CHRIST IN WINTER:
Reflections on Faith and Life for the Years of Winter…
Place names usually tell
us quite a bit about the geography of an area. A low-lying city like Cleveland,
down by the lake, is surrounded by a whole ring of suburbs that have “Heights”
in their name, because they are higher than the main city. On a flat prairie or
plain, a place is often named for an unusual feature—Lone Tree, or Funk’s
Grove. Sub-divisions or shopping complexes are named for what the developers
destroyed by building it—the Riverview is now obscured by all the mcmansions,
or all the Tall Oaks were chopped down to make room for the mall.
When I was new in the
ministry, on a map of TN I came across a cluster of towns with names like Despair,
Destruction, and Defeat. [Yes, I could look at the map to be sure I got the
names accurate, but the atlas is in the car, and I’m not.] Those names indicate
the original residents didn’t have much hope. In those days young pastors were
often appointed to a circuit of three churches. I wondered how one would be
able to preach if appointed to the Despair, Destruction, & Defeat Circuit.
Or Needmore. Now there is
a place that tells you a lot about how the first settlers felt about it. Or
maybe not. I go to the Needmore Coffee House. There one day I wrote this poem:
Today I remembered
my pad and my pen, but I
forgot
to bring an idea, an
image, a hope
So I sit here bereft
a poet in a coffee house
with coffee but no poem
It seems quite fitting
that the name of this
place
where I sit on a blue sofa
is Needmore Coffee
but it might as well be
Needmore Poems
Yes, Needmore Coffee is
not named that because of the absence of coffee or the addiction to it of
denizens like myself.
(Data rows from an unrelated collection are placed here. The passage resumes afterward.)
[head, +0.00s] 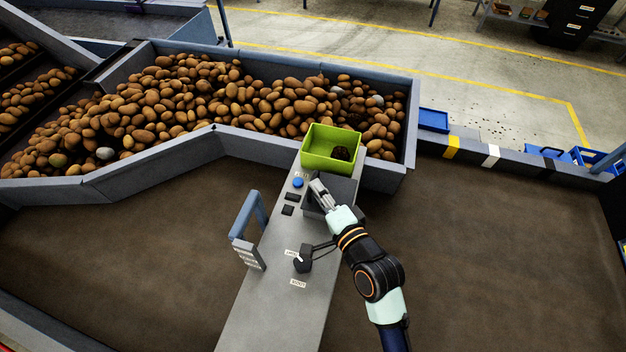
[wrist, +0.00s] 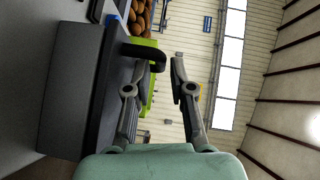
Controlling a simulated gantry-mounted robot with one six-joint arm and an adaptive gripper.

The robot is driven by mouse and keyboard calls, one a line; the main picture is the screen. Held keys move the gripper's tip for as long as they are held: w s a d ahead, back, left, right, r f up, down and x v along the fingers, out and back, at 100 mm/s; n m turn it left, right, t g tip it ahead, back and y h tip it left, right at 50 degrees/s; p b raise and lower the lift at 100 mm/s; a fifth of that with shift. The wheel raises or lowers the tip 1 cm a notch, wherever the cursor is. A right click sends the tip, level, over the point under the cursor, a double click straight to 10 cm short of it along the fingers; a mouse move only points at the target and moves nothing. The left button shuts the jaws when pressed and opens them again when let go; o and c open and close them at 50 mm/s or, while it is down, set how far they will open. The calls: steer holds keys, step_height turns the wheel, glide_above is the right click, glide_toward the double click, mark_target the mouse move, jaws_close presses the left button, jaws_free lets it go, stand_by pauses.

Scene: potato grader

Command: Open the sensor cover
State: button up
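The sensor cover seems to be the dark grey box (head: 345,188) on the console, just in front of the green bin. In the wrist view a dark box (wrist: 72,90) fills the left side, and a black loop handle (wrist: 148,50) sticks out from it. My gripper (head: 317,187) is at the box in the head view, with its fingers over the top. In the wrist view my gripper (wrist: 160,66) is open, and the handle's rounded end lies by the gap between the fingertips. I cannot tell whether a finger touches it. The cover looks shut.
The green bin (head: 318,152) holds a dark lump. Potatoes (head: 190,95) fill the trough behind. Brown belt lies on both sides.

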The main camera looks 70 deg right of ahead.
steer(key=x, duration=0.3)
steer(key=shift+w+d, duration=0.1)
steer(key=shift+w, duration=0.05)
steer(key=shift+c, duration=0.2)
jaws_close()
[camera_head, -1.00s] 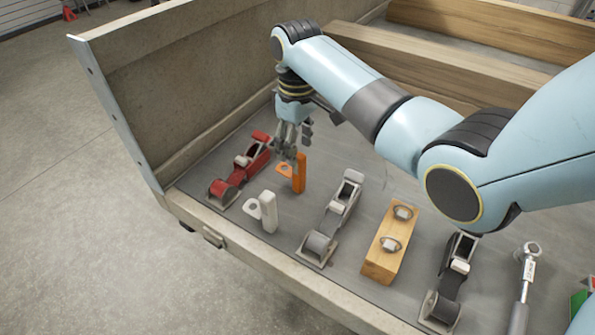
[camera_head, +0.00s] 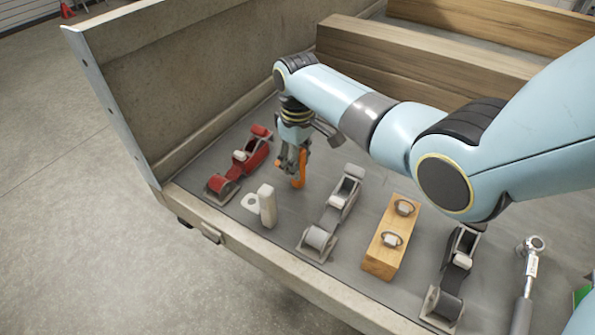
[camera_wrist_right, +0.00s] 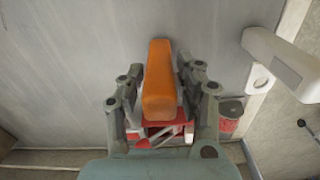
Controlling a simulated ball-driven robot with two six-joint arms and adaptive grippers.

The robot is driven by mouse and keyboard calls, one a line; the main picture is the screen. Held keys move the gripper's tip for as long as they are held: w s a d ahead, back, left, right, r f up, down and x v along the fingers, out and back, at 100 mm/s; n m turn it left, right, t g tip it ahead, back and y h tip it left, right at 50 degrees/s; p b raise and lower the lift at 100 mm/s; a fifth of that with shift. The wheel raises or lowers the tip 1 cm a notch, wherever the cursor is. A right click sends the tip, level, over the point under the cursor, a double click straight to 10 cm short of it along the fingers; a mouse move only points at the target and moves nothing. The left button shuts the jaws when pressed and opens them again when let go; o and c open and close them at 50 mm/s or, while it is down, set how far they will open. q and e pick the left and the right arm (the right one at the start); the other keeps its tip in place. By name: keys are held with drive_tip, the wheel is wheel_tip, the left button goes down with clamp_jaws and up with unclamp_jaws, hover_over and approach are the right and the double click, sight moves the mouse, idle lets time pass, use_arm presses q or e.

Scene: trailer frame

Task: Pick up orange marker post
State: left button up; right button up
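The orange marker post (camera_head: 299,170) stands on the grey trailer bed, partly covered by my right gripper (camera_head: 290,158). In the right wrist view the orange marker post (camera_wrist_right: 161,82) sits between the two fingers of my right gripper (camera_wrist_right: 160,70). A narrow gap shows on the left side of the post; the right finger is very close to it. The gripper looks open around the post, not clamped on it. The post's ring tab is mostly hidden behind the fingers. My left gripper is not in view.
A white marker post (camera_head: 267,206) stands close by, in front. A red strap ratchet (camera_head: 238,165) lies to the left, and a grey ratchet (camera_head: 331,215) to the right. A wooden block with rings (camera_head: 390,238) lies farther right. The trailer side wall (camera_head: 165,85) rises behind.

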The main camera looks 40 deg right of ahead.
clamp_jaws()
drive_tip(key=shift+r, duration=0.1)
It is named for the hamlet outside of town where the
owner lives, the owner who actually goes to Central America to buy direct from
farmers so that she’ll know they are getting a fair deal. The village was named
for folks who felt they didn’t have enough, but now there is at least one
resident who works to be sure that those in need get enough. Except for poems.
JRMcF
“All we ask [in old age]
is to be allowed to remain the authors of our own story.” Atul Gawande, Being Mortal, p. 140.